I had the pleasure of meeting Rigoberto and his team in 2012 when I was competing with one of their top coffees in the Brewers Cup. This was also the year GLE had three of the top ten coffees in the Coffee of the Year Competition held by the SCAA. It was a huge honor to win the US title with the Cerro Azul — and, ironically, second place in the World Brewers Cup — and to share in this victory with them being present.

Why do they have such an amazing reputation? I think it is a combination of pushing boundaries  through experimenting with planting many different varieties, innovation, serious implementation of best practices and taking care of those that work for them.
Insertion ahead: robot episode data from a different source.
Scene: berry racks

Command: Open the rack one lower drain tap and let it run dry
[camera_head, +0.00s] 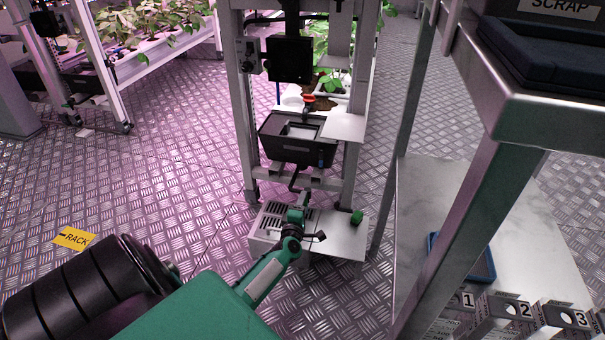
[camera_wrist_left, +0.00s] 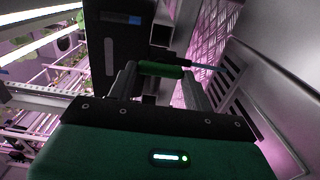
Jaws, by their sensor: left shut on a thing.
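Rack one's post (camera_head: 244,110) stands ahead in the head view, with a black tank (camera_head: 290,152) on it and a low white bench with a slotted grate (camera_head: 270,222) below. My left gripper (camera_head: 304,199) reaches in just under the tank and above the grate. A thin dark stem runs right from the handle. The outlet and any water cannot be made out. My right gripper is not in view.
A green knob (camera_head: 357,217) sits on the bench's right side. A red knob (camera_head: 309,98) is above the tank. A steel table (camera_head: 550,110) with a dark blue tray (camera_head: 555,55) stands close on the right. Open tread-plate floor (camera_head: 170,160) lies left.

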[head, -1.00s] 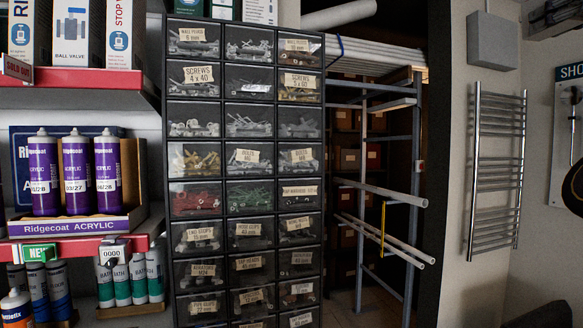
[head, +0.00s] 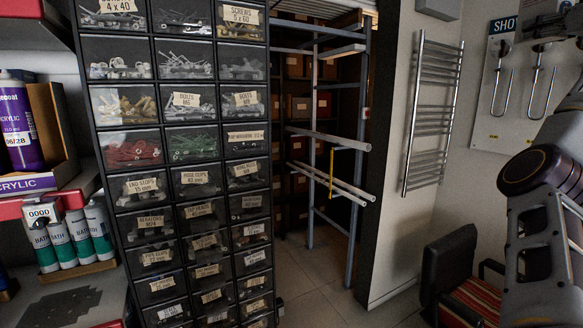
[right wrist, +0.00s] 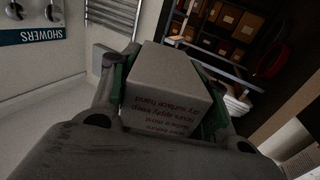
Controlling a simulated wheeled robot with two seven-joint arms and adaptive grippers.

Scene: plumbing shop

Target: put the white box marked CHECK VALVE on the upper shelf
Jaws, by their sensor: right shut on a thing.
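A white box (right wrist: 172,92) with small red print, upside down in the right wrist view, sits between the fingers of my right gripper (right wrist: 172,82). The gripper is shut on it. The name CHECK VALVE is not readable on the face that shows. In the head view my right arm stands at the right edge, and the box cannot be made out there. Only the red front edge of the upper shelf (head: 24,9) shows at the top left of the head view; its top is out of frame. My left gripper is not in view.
A tall drawer cabinet (head: 190,196) stands right of the shelves. The lower shelf holds a purple tube (head: 18,125) and its carton. A pipe rack (head: 357,140), towel rail (head: 432,115) and chair (head: 460,275) are farther right. Floor between cabinet and chair is clear.

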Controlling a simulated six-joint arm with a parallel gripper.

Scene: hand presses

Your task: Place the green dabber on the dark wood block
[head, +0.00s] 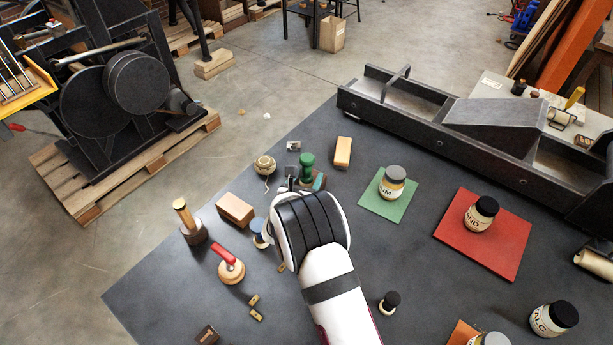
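The green dabber (307,162) stands upright near the middle of the table, just beyond my wrist. My gripper (291,177) is close to the dabber's left side, mostly hidden behind my white and black wrist. I cannot tell whether its fingers touch the dabber or how far apart they are. A small dark brown wood block (207,335) lies at the table's front left, cut by no other object.
A lighter brown block (235,209), a wooden-handled mallet (187,217), a red-handled tool (229,264) and a twine ball (264,165) are at left. A tan block (343,151) lies behind right. Jars on green (373,206) and red mats (512,255) stand right.

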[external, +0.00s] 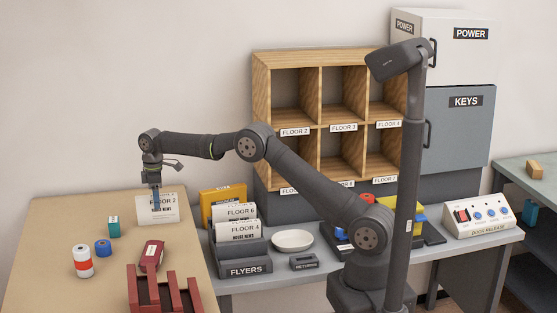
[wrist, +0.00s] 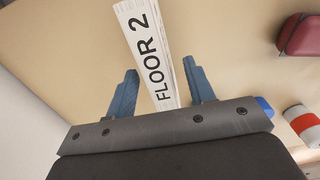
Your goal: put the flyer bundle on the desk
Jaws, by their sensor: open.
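The white flyer bundle marked FLOOR 2 (external: 158,213) is at the tan desk (external: 60,215), near its right back edge. My gripper (external: 156,207) is right at the bundle's top, pointing down. In the wrist view the bundle (wrist: 146,45) runs between the two blue fingers of my gripper (wrist: 162,90), which are apart with a gap on both sides. The gripper is open. The bundle's lower edge looks to be on the desk, but I cannot tell for sure that it touches.
A dark FLYERS rack (external: 244,269) with FLOOR 6 and FLOOR 4 bundles stands right of the desk. On the desk are a teal box (external: 114,227), blue roll (external: 103,248), red-white can (external: 82,261), maroon case (external: 151,257) and maroon rack (external: 160,292). The desk's left side is clear.

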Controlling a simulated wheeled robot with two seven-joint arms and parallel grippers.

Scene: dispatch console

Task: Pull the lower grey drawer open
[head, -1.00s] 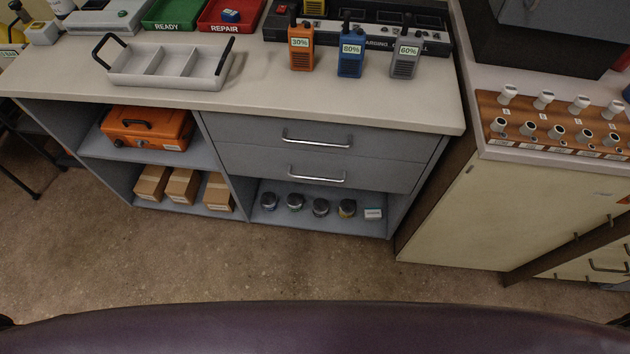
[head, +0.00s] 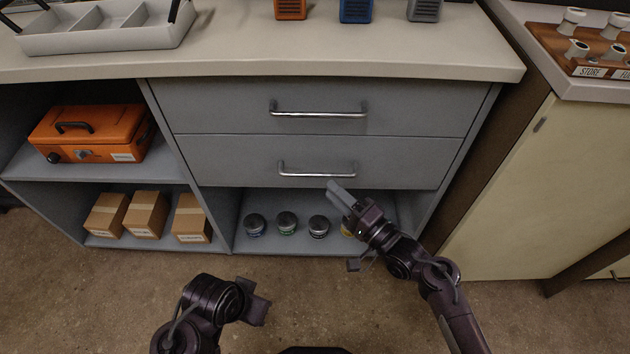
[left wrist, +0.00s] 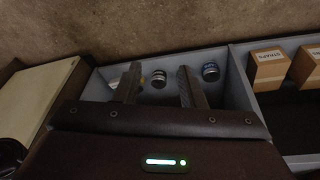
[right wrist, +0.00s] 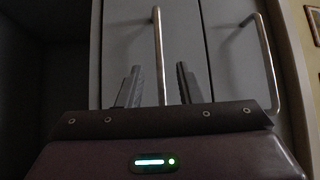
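The lower grey drawer (head: 220,160) is closed, flush with the upper drawer. Its silver bar handle (head: 316,174) runs across its front. My right gripper (head: 334,188) is open, its fingers pointing at the drawer front just below the handle's right part. In the right wrist view, the handle (right wrist: 158,50) shows upright in the gap between the open fingers (right wrist: 158,85); I cannot tell whether it touches them. My left gripper (head: 262,312) is low in front of the cabinet; the left wrist view shows its fingers (left wrist: 158,85) apart and empty.
The upper drawer (head: 210,105) is closed, with its own handle (head: 318,114). Jars (head: 287,222) stand on the open shelf below. An orange case (head: 95,135) and cardboard boxes (head: 146,214) fill the left shelves. A cream cabinet (head: 550,190) stands at the right. The floor in front is clear.

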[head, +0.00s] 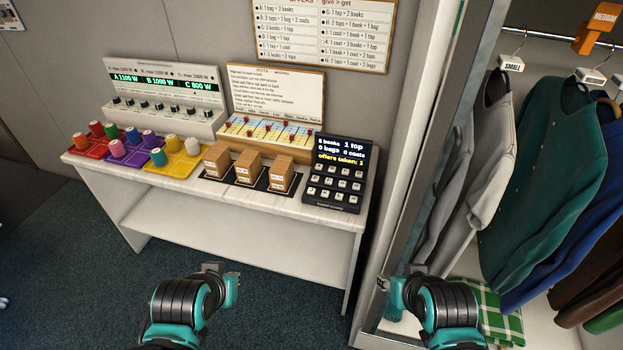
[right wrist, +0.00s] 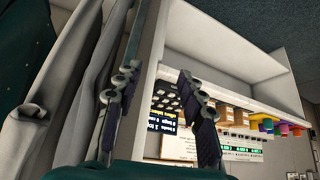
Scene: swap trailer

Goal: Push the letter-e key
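A black keypad (head: 335,188) with a lit screen stands at the right end of the white desk. It has rows of small pale keys; their letters are too small to read, so I cannot tell which is the letter-e key. The screen shows "5 books 1 top" and "offers taken: 1". The keypad also shows upside down in the right wrist view (right wrist: 166,105). My right gripper (right wrist: 157,78) is open and empty, in front of the clothes rack and apart from the keypad. My left gripper (head: 222,268) is low in front of the desk; its fingers are too unclear to judge.
The white desk (head: 345,214) also holds several cardboard boxes (head: 249,167), coloured trays with spools (head: 175,163), a slider board (head: 262,133) and a meter panel (head: 165,98). A metal post (head: 428,130) and hanging clothes (head: 540,140) stand right of the desk. Open floor lies before the desk.

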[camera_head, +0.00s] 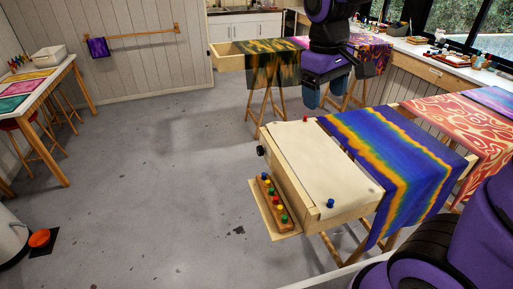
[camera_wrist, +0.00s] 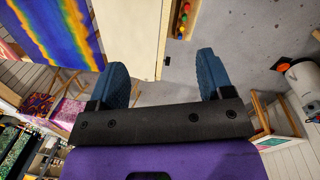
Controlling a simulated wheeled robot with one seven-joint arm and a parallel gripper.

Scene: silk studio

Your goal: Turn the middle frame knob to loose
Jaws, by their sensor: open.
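The middle frame (camera_head: 318,212) is a pale wooden frame with cream cloth and a striped rainbow silk (camera_head: 385,150) over it. A round black knob (camera_head: 260,151) sits on its left end, near the far corner. In the wrist view, a small dark piece that looks like this knob (camera_wrist: 166,61) shows beside the frame's edge, between my fingers in the picture. Its setting cannot be read. My gripper (camera_head: 325,93) has blue fingers spread apart and empty, above and beyond the frame's far side. The open fingers also show in the wrist view (camera_wrist: 162,80).
A tray of coloured pegs (camera_head: 272,203) lies on a ledge below the frame's left end. A blue pin (camera_head: 331,203) and a red pin (camera_head: 305,119) stand on the frame. Another silk-draped frame (camera_head: 229,60) stands behind.

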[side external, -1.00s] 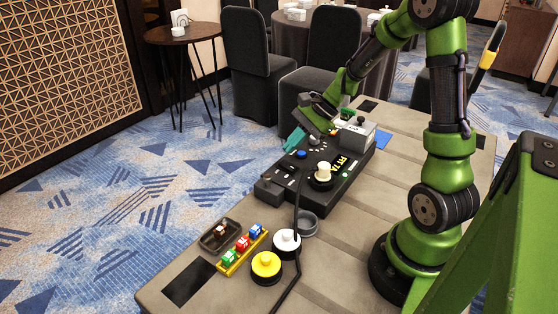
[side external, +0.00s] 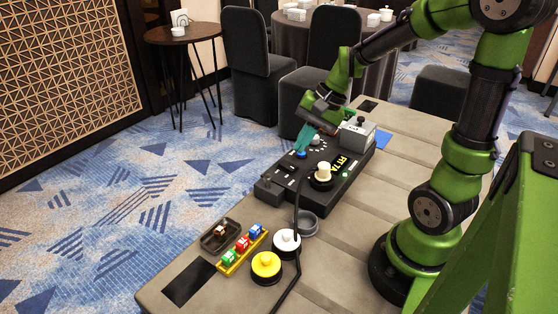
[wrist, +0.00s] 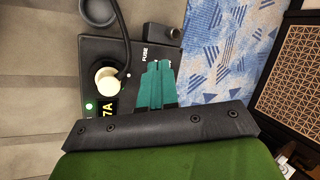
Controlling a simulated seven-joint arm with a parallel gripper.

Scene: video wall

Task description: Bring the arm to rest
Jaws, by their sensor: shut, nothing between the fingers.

Over the past few years it has been a lot of fun to see more competitors use coffee from GLE. This year they took top honors in the Roaster’s Guild Roasters Choice competition with Cerro Azul roasted by Tonys, and of course now they can add Kapo’s second place finish in the world to their growing list of successes.

What ever became of that coffee from Kenya?

I’ve asked Kapo about what he’d like to do with the coffee, and he has plans for it starting in July. But the amount is very limited, so my guess is the best chance for trying it is to make a quick trip to Hong Kong. I anticipate that in the future there will be some very special coffees that both Sweet Bloom and the Cupping Room will be happy to share with the world.

Speaking of, how are things at Sweet Bloom?

Things are going great. We opened in late 2013 so in reality, Sweet Bloom itself is a new development. But I have to say the first six months have been pretty fantastic. I’m very grateful to many of the top cafés here in Colorado who have embraced us, and we’ve had some wonderful support outside of Colorado as well. Now that things have settled, we’ll look to slowly build on this pretty exciting start. Soon we’ll be looking to add team members who are passionate about sourcing, roasting, and brewing amazing coffee for the great customers we serve.